- _TASK STATEMENT_: Reproduce the line containing "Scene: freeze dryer" exactly, along with each line after it through the end of the data; pictures are left out.

-- START MATERIAL PROVIDED --

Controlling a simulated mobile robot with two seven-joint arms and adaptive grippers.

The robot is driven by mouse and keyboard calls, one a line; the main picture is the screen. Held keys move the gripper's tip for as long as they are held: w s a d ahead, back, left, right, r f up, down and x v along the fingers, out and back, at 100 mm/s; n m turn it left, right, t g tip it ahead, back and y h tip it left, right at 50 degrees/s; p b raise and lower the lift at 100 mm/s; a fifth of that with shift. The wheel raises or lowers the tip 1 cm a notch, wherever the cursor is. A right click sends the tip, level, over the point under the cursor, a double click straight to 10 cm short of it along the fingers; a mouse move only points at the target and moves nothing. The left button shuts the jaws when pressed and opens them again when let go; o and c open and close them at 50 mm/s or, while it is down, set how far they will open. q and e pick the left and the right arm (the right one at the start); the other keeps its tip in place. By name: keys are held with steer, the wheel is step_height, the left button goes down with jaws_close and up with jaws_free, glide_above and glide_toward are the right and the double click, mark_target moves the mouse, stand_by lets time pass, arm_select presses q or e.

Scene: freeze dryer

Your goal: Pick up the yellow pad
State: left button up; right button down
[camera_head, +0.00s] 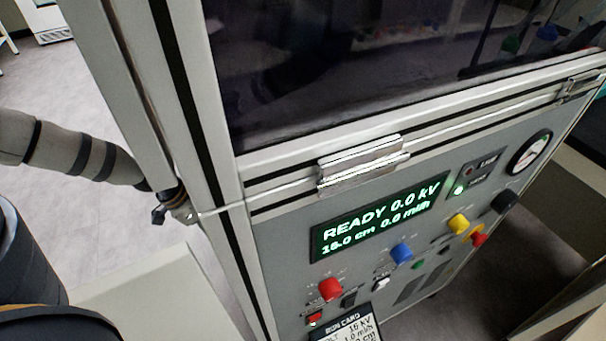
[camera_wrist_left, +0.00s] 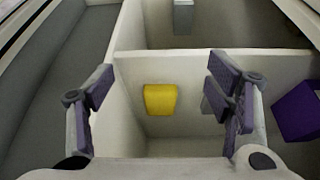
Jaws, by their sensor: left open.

-- END MATERIAL PROVIDED --

- _EXPECTED OUTPUT_:
Scene: freeze dryer

Your goal: Pick up the yellow pad
State: left button up; right button down
[camera_head, +0.00s] 
[camera_wrist_left, +0.00s] 
Jaws, by their sensor: left open.

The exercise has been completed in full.